I Spy with My Little iPhone

iPhone Spy Activity for Kids


It’s never hard to sell time on our iPhones to our kids, but it's not always that we do so and feel like we are star parents. In fact, more often than we'd care to admit, we offer the phone when we need to buy instant quiet and/or compliance. But, when our friend handed our oldest his iPhone and challenged her to “take a picture of something yellow,” we saw just that kind of a rare chance to please her desire for technology and our need to parent. Give her a camera, some categories of things to capture, and you turn the iPhone into a powerful tool she can use to classify the world around her and to express herself.

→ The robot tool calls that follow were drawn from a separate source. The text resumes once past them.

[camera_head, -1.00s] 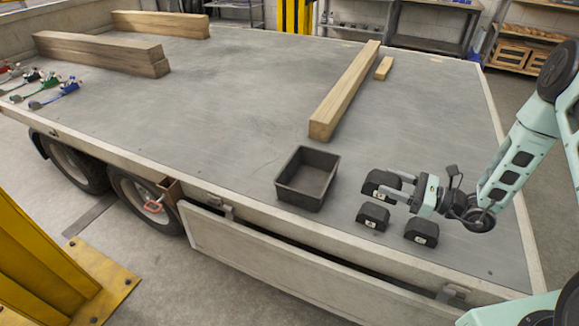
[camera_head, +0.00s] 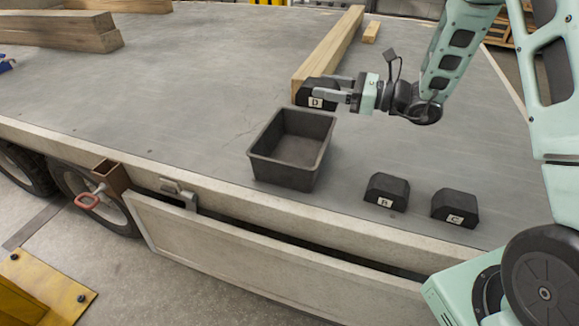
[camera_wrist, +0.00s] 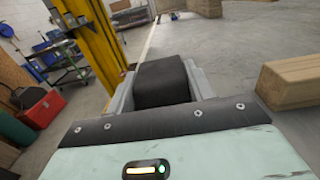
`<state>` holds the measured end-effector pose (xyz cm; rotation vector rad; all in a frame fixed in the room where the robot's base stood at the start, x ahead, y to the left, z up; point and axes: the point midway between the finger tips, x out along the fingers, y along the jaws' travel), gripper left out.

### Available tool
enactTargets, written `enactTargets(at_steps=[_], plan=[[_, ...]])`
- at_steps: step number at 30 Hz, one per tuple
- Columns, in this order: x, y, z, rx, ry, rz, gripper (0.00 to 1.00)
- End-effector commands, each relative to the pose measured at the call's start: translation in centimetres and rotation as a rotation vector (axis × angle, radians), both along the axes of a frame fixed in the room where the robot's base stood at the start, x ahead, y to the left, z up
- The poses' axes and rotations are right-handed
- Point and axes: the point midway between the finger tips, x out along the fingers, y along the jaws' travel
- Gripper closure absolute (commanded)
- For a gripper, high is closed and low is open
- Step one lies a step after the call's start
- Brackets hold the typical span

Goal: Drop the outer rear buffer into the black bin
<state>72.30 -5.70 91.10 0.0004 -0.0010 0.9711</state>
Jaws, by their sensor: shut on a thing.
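My gripper (camera_head: 343,90) is shut on a black buffer labelled D (camera_head: 316,93) and holds it above the trailer bed, just behind the bin's back right rim in the head view. The wrist view shows the held buffer (camera_wrist: 161,82) between the two fingers. The black bin (camera_head: 262,165) stands open and empty on the bed near the side edge. Two more black buffers, B (camera_head: 386,189) and C (camera_head: 455,207), sit on the bed to the right of the bin.
A long timber beam (camera_head: 335,50) lies behind the held buffer, with a short wood block (camera_head: 371,32) beside it. More timber (camera_head: 60,30) is at the far left. A side flap (camera_head: 250,255) hangs below the bed edge. The bed left of the bin is clear.

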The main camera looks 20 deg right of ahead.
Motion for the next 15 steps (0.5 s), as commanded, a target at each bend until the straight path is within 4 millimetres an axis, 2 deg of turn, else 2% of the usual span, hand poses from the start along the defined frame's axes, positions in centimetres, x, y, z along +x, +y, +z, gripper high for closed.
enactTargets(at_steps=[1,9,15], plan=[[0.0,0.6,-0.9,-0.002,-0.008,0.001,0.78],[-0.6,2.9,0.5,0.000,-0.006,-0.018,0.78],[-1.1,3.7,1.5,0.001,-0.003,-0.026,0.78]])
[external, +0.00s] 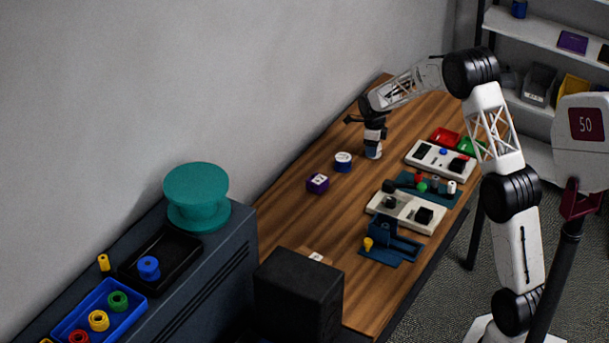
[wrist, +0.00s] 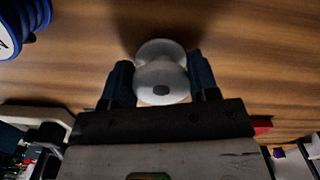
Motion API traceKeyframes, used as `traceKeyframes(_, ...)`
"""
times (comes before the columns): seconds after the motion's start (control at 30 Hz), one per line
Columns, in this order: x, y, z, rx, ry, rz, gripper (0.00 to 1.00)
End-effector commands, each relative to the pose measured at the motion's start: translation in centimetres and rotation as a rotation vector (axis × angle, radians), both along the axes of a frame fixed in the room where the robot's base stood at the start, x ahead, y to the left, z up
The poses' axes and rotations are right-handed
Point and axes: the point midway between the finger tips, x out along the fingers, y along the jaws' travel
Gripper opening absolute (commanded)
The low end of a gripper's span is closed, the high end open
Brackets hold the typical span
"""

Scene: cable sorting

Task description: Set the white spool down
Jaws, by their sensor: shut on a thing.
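The white spool (wrist: 160,80) sits between the two dark blue fingers of my gripper (wrist: 160,85) in the wrist view, with its end facing the camera. My gripper is shut on it. In the external view my gripper (external: 373,140) points down over the far part of the wooden table, and the white spool (external: 373,153) shows at its fingertips, at or just above the tabletop. I cannot tell whether the spool touches the wood.
White trays (external: 440,159) with small parts lie to the right. The wood (external: 300,225) nearer the camera is mostly clear.

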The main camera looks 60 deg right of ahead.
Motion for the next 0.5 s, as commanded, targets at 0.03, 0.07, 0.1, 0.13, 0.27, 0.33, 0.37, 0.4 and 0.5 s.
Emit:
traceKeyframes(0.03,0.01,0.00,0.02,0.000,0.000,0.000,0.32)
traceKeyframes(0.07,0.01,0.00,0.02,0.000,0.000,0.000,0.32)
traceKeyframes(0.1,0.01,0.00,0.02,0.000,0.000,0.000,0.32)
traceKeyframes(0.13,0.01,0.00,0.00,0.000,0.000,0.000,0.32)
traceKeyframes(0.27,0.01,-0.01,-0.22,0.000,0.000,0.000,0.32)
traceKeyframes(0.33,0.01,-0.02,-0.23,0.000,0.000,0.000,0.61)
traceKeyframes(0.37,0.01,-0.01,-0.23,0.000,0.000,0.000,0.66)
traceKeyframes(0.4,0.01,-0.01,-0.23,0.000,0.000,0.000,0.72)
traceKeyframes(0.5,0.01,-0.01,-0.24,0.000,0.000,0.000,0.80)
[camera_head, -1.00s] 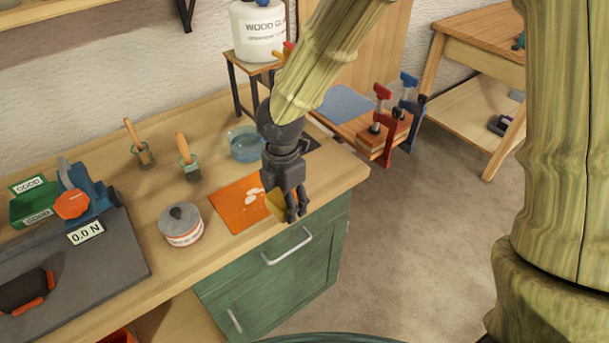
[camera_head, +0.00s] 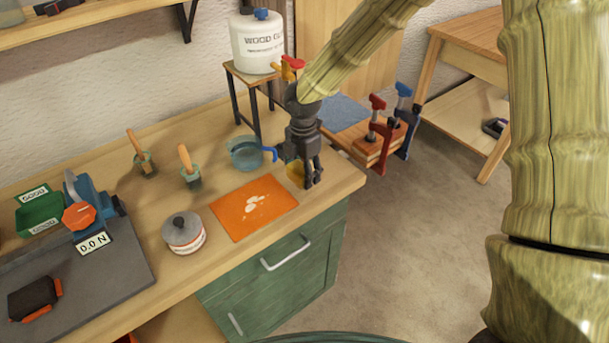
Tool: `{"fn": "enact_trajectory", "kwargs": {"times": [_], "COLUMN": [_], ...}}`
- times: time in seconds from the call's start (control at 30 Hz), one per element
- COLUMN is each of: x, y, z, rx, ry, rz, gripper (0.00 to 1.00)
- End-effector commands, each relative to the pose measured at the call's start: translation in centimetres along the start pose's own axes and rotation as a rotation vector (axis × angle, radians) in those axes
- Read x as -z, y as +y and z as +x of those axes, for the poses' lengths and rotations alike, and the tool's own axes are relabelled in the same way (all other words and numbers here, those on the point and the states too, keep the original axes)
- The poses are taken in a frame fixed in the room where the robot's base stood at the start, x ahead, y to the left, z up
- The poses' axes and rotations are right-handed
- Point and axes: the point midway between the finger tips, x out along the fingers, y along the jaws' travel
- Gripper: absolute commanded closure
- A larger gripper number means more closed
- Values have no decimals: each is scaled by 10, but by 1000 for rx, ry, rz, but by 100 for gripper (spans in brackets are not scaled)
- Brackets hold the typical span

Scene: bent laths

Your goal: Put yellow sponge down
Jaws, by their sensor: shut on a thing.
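The yellow sponge (camera_head: 295,172) shows at the left side of my gripper (camera_head: 313,184), partly hidden behind its fingers. My gripper points down and is shut on the sponge, over the right end of the wooden bench (camera_head: 334,194). It is to the right of the orange mat (camera_head: 232,212). I cannot tell whether the sponge touches the bench top. The mat has pale smears on it.
A blue glass bowl (camera_head: 245,155) stands just left of my gripper. A white wood glue jug (camera_head: 255,42) stands on a small raised stand behind. A lidded tin (camera_head: 184,233) and two brushes in jars stand further left. Red and blue clamps (camera_head: 378,137) are at the right.

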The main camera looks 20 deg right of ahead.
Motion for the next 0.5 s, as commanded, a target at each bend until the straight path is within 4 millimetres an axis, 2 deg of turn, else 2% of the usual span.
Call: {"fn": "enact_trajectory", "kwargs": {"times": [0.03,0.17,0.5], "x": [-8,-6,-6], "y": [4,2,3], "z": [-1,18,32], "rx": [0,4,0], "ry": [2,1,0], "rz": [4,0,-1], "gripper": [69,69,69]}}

And so it has continued, the categories getting more varied and abstract as we’ve played. She is thrilled to command the coveted device and we, both as parents and educators, feel gratified to see her use loads of language and make connections between words, objects and ideas. We also just love getting a glimpse into her thought process and see evidence that real learning is taking place—for example, we saw her set up for one shot, rethink the category and decide to take another, more appropriate shot, all at 3.5 years old. Mobile technology may neither be the panacea nor the devil, but it is powerful stuff, and it is really nice to find times when it’s unquestionably good for everyone.

The Guide

    1. Grab a digital camera: Bring any device or devices that contain a digital camera (e.g.smartphone, digital camera, iPad/tablet, DS, etc.).
    2. Go outdoors: Though this activity can be done indoors, we've done it many different ways and it consistently works better outdoors. Head into nature where the objects and forces to identify, categorize and photograph are wonderful and virtually endless.
    3. Offer prompts and challenges: Get the ball rolling by giving category prompts. Start off by saying something like: "I wonder if you could take a picture of something yellow?" After some immediate scrambling, you'll likely elicit a response like, "Okay, what next?!" Trust yourself, and generate some more categories. Eventually, your child may start to generate his/her own categories, showing the capacity to not only match an object with a category but think flexibly and see various kinds of relationships between objects or ideas. The younger your children, the more likely they’ll need to stick to prompts on the simpler end. But, it’s easy to underestimate our kids. So, we recommend that you build success early on by starting simple, then continue to increase the complexity until kids seem unsure (try to stop short of frustration). Once you detect their uncertainty, return to the type of prompt that gave the greatest possible challenge and riff away at that level.
    4. Share the collection—If you have time, upload your favorites to Flickr, Shutterfly, Facebook, Instragram (using #tinkergarten) or your blog and give this collection an audience of close family and friends.

Why is this activity great for kids?

In addition to learning how to take a picture, kids stand to learn a lot from this simple techie twist on I Spy. By matching objects to categories, even our three year olds are working towards the ability to make connections, a skill that will prove essential as kids attempt to understand complicated subjects and navigate the world. As you generate categories, you'll expose them to rich language, developing their vocabularies and setting them up to be better communicators, readers and thinkers. If you decide to share the collection together or online with friends and family, your kids can get a powerful boost to self esteem when they see their own work published and even get feedback from treasured adults and peers.